Legendary northwest Montana bull sells for $350,000

By Tom Lutey / Billings Gazette

Malta, Montana — With a $350,000 sales price Tuesday, a northwest Montana bull known as HA Cowboy Up can fairly be referred to as the Ferrari of the black Angus, though rancher Dave Hinman says the number that originally excited folks is much smaller: 4.25.
The most expensive bull anyone can remember first turned heads as he gained 4.25 pounds a day, a staggering amount of weight for any bull, but particularly for one with a medium frame. It’s a big part of what made Cowboy Up the rancher’s version of the Powerball.

Buyers from as far away as New England gathered Tuesday at Hinman Angus Ranch near Malta to bid on Cowboy Up, a bull that had the Hinman family’s phone ringing for 60 days leading up to the sale. There were literally groups of buyers scrambling to pool their resources to come up with enough money to make a serious offer.
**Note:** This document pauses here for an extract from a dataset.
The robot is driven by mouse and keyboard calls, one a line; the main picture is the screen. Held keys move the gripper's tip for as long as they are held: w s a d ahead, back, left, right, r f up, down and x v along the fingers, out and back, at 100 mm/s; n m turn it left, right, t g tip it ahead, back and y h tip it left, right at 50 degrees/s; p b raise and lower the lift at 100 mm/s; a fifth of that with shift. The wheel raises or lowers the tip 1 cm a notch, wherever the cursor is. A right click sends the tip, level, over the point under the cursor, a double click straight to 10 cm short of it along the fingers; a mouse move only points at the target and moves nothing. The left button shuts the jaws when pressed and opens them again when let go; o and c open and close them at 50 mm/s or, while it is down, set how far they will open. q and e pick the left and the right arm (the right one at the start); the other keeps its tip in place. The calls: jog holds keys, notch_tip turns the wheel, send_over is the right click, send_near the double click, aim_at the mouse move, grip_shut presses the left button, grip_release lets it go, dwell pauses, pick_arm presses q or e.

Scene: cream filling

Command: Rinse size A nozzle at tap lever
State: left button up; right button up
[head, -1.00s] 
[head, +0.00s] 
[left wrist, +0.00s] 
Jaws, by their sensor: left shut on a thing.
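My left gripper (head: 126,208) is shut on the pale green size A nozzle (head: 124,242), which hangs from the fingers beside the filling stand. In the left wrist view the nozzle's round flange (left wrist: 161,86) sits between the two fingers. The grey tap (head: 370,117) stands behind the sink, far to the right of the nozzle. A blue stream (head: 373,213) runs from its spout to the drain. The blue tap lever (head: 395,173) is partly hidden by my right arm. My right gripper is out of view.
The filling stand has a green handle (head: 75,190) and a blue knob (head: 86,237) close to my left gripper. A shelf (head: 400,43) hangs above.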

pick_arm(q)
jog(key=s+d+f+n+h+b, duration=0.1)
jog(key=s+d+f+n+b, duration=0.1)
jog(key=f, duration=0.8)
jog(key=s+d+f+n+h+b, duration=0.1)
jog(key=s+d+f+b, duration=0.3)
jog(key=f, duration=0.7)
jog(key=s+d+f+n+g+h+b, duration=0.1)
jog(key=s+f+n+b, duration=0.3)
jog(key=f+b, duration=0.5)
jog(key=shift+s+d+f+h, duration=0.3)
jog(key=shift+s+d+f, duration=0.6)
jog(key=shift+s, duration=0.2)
In the end, the successful offer was assembled by the owners of N Bar Ranch about 35 miles southeast of Lewistown, Mont.

Cowboy Up was carefully transported to Origen Beef outside of Billings, where his semen will be collected, frozen and used to create generations of cattle long after Cowboy Up has passed into legend. And legend is the right word for a bull of this caliber, insiders say. The animals only come along maybe once a decade, rarely from the same ranch.

“It is that rare,” Hinman said. “We may never get another one in our lifetime. These bulls don’t come along very often.”
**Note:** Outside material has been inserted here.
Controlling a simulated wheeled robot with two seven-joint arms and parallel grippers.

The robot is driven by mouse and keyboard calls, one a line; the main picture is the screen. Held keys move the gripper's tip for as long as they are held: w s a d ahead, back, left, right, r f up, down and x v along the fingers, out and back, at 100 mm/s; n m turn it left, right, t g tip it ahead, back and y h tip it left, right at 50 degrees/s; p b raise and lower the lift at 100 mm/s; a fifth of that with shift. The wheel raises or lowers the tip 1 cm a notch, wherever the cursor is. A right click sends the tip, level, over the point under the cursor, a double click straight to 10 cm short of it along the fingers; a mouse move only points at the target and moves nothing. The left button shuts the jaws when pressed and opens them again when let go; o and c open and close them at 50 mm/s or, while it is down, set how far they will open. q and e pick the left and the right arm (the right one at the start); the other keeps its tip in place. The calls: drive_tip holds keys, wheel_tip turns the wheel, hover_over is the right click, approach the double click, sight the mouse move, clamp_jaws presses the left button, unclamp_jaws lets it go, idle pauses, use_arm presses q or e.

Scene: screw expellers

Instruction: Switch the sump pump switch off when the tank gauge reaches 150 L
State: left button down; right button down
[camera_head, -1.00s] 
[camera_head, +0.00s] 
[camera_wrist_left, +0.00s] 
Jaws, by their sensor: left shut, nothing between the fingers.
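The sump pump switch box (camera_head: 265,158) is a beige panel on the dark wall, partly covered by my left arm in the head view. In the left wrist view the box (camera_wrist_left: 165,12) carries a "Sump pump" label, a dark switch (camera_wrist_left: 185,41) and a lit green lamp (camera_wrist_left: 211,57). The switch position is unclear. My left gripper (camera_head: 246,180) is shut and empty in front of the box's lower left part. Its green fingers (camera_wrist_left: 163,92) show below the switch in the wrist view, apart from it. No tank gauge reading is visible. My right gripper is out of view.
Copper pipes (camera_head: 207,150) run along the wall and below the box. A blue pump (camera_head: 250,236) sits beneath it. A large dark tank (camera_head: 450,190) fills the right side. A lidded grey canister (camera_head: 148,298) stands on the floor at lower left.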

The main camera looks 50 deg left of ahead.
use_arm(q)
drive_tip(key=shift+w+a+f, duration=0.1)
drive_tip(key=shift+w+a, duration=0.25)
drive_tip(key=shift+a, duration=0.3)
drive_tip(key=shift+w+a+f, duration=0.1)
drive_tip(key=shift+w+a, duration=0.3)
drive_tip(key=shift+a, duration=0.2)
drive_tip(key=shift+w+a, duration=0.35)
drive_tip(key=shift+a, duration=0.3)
Hinman and his wife, Yvonne, have been raising seed stock bulls since 1973. They started out on a rented ranch in Willow Creek near Bozeman, their hometown. They raised two daughters and eventually moved their operation to Malta. Daughter Heidi Lulloff and her husband, Billy, are partners in the ranch. Four generations are now tied to the business.

Cowboy Up tipped the scales at 1,619 pounds in January. That’s a lot of heft. But his medium frame means that his offspring are likely to be born small and then put on pounds later. That’s important because small calves are easier to give birth to.

The auctioneer who sold Cowboy Up was Joe Goggins, whose family also runs the historic Public Auction Yards in Billings. PAYS, as the business is known, is no stranger to legendary bulls. There’s a trophy mount in the PAYS lobby of Leachman Right Time, a black Angus bought by Vermillion Ranch in 1992 for $160,000. Vermillion is the Goggins family ranch.

Right Time is one of maybe four Montana bulls the PAYS crowd could remember deserving to be in the same conversation at Cowboy Up.

“We sold a terrible lot of semen from that bull,” said Bob Cook, PAYS manager. “We calculate between his semen sales and the value point of his sons and daughters, artificial insemination certificates, we sold $2.5 million in progeny and semen.”

And Right Time seed is still being sold because of cryogenics. Right Time died about 10 years ago. If Cowboy Up is as successful, he too could be shaping the cattle industry for decades.